• WRITTEN TASK: Single out the lines of the material that contain "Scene" and copy them.

-- START --

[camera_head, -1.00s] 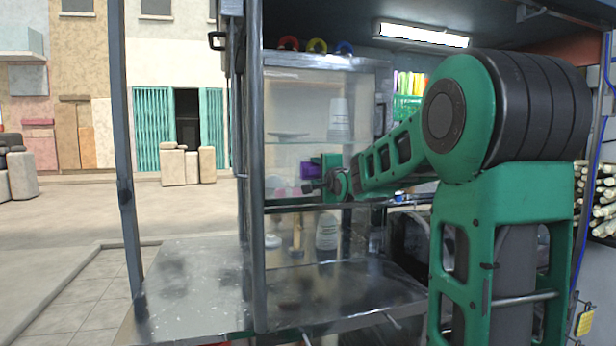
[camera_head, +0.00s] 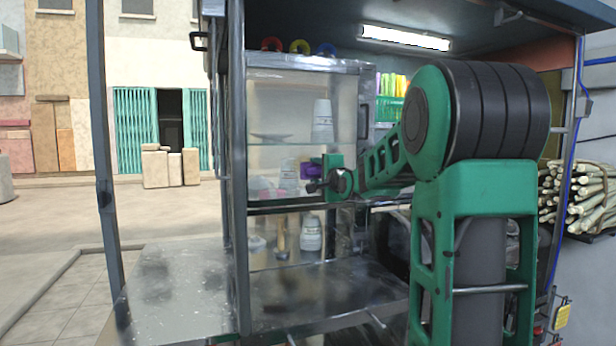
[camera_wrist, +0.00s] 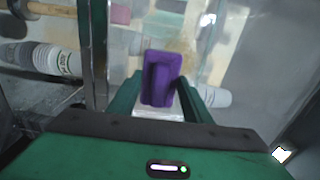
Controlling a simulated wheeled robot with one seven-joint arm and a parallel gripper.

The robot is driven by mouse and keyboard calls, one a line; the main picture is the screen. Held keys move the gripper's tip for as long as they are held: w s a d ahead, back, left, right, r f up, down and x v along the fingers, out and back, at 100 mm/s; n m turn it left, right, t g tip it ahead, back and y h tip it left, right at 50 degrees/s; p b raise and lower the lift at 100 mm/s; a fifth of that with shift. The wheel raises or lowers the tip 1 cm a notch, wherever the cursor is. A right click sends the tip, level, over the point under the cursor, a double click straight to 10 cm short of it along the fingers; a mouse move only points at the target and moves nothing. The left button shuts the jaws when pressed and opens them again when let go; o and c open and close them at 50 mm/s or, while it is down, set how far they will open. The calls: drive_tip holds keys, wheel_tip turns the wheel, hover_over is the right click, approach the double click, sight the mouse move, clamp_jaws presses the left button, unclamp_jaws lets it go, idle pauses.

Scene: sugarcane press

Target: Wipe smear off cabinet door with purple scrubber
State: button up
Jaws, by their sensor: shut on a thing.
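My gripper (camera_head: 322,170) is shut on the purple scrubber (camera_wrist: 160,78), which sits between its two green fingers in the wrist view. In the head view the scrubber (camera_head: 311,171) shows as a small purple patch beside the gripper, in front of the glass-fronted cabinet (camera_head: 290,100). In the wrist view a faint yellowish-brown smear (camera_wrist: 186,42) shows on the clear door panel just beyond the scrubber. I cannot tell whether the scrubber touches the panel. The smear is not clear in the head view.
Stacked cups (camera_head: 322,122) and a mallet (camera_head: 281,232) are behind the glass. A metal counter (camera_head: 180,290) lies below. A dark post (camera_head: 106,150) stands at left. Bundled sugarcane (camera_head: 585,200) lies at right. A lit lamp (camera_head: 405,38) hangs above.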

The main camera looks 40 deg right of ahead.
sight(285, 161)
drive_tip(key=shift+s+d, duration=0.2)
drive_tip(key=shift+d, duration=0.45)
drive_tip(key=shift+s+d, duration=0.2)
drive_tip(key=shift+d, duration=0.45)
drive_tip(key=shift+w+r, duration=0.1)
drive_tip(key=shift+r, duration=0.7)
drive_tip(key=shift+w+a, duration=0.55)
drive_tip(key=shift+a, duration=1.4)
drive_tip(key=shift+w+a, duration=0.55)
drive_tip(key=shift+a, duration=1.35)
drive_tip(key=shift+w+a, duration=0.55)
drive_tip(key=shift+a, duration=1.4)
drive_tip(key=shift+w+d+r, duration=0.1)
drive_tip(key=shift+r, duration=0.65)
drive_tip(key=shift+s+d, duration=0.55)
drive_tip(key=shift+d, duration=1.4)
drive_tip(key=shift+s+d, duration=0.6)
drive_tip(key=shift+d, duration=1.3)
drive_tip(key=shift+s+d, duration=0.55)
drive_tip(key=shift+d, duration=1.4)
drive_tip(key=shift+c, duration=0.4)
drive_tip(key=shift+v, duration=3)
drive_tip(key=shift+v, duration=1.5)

-- END --
-- START --

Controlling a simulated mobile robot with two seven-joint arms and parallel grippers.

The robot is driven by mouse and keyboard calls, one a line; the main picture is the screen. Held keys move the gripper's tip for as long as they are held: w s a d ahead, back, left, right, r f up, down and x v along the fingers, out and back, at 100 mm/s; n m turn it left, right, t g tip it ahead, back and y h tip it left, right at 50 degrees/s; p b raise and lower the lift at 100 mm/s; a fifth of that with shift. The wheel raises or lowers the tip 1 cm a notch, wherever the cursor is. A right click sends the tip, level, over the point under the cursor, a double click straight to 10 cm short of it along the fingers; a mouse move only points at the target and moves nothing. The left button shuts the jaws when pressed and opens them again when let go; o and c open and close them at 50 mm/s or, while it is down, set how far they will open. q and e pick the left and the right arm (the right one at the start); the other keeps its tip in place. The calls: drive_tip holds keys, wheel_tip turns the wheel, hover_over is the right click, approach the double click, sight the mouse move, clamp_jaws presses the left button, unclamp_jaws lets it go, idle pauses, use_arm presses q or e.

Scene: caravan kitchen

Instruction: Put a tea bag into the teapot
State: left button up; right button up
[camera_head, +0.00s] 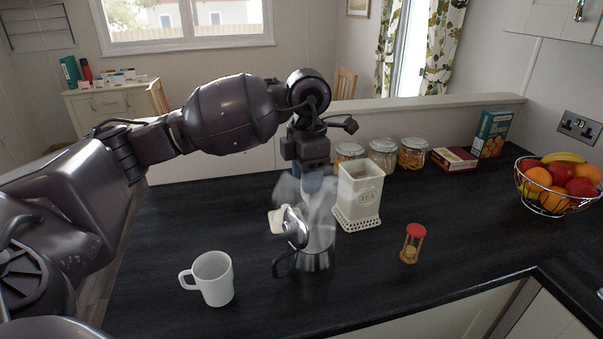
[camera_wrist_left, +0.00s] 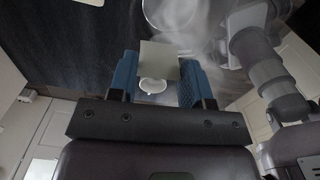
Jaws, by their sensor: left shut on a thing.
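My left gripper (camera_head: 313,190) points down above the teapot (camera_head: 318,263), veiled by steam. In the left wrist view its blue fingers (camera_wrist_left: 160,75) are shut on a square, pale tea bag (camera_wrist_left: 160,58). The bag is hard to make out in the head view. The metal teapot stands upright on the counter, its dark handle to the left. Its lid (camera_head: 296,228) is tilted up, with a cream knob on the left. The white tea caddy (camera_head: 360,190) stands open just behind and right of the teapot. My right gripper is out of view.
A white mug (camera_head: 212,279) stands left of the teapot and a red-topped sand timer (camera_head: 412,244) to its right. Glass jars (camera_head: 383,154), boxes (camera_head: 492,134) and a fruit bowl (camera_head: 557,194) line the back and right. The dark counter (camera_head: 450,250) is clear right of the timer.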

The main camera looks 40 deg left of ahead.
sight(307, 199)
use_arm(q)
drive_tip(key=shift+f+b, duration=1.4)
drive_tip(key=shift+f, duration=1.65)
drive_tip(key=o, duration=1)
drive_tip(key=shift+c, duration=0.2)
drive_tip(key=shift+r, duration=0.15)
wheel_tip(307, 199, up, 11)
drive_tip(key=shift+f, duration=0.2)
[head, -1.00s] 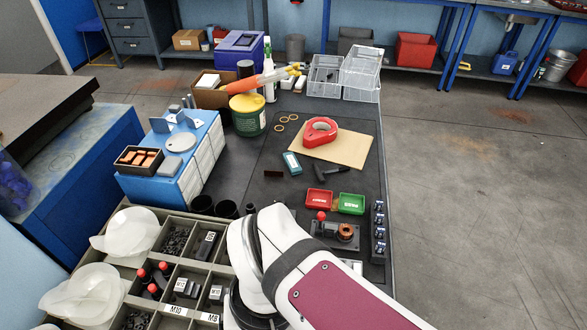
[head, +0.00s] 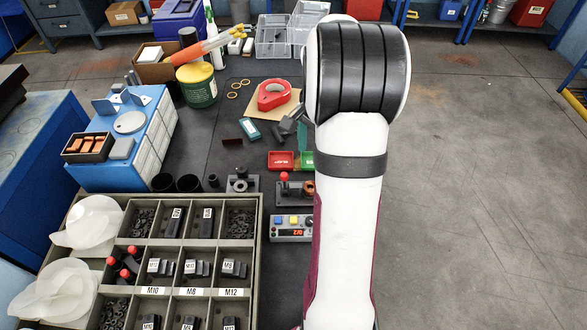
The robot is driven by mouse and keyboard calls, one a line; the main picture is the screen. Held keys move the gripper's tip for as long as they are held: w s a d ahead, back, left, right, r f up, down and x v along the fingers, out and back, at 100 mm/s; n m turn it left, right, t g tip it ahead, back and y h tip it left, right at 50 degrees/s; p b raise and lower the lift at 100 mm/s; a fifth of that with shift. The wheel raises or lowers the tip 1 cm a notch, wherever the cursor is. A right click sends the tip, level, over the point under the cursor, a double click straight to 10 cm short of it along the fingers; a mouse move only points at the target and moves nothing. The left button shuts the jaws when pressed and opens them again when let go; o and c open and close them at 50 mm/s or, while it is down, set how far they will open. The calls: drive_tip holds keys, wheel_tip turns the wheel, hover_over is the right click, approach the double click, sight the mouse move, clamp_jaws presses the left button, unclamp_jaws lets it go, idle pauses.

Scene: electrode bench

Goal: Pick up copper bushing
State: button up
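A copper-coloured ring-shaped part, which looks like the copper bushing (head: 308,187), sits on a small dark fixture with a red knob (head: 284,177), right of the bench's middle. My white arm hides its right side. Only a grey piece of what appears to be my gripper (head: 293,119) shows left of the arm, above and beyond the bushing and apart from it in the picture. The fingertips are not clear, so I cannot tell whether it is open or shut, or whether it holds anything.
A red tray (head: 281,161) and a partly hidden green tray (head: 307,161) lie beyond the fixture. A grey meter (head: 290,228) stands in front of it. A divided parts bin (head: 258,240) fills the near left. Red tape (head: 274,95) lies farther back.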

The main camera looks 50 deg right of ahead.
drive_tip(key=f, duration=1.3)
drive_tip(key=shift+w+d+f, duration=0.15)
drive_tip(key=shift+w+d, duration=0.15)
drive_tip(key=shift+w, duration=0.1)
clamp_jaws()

-- END --
-- START --

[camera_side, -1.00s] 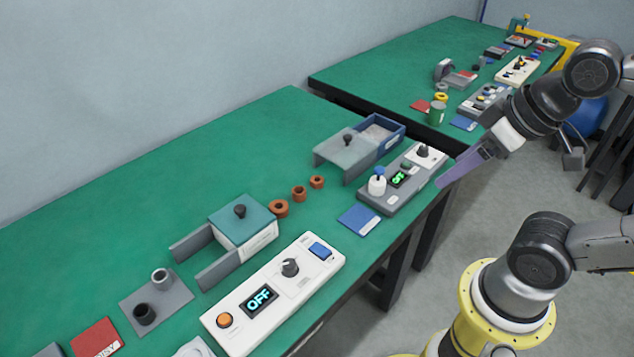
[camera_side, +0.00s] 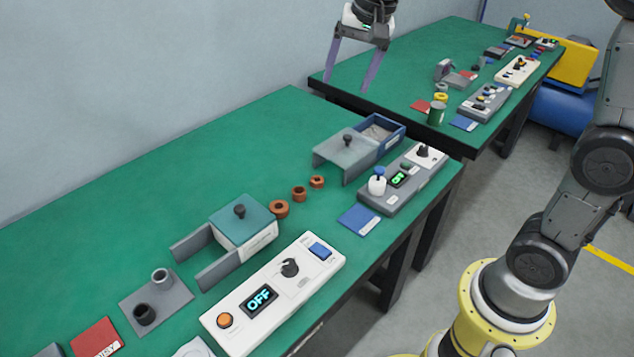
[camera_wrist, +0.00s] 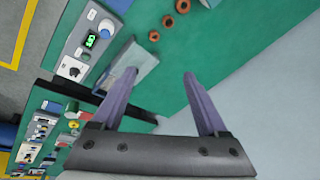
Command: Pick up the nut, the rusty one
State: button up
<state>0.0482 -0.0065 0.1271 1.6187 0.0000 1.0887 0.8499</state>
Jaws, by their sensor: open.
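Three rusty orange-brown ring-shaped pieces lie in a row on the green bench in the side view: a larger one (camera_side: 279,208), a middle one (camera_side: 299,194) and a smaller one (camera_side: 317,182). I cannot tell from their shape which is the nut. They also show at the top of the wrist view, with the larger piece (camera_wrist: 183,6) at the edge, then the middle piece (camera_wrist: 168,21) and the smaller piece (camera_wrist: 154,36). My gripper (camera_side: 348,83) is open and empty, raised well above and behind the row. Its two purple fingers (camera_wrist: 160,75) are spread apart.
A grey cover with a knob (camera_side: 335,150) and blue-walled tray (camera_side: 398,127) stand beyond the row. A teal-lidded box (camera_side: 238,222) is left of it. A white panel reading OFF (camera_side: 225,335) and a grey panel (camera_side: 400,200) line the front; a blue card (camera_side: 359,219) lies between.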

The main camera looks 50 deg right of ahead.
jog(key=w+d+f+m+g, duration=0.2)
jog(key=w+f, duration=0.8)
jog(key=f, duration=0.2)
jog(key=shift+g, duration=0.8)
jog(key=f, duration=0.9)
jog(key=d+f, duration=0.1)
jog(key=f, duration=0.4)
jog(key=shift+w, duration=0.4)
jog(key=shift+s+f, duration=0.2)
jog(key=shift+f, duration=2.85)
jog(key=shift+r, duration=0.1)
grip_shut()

-- END --

• REPLY:
Scene: sugarcane press
Scene: caravan kitchen
Scene: electrode bench

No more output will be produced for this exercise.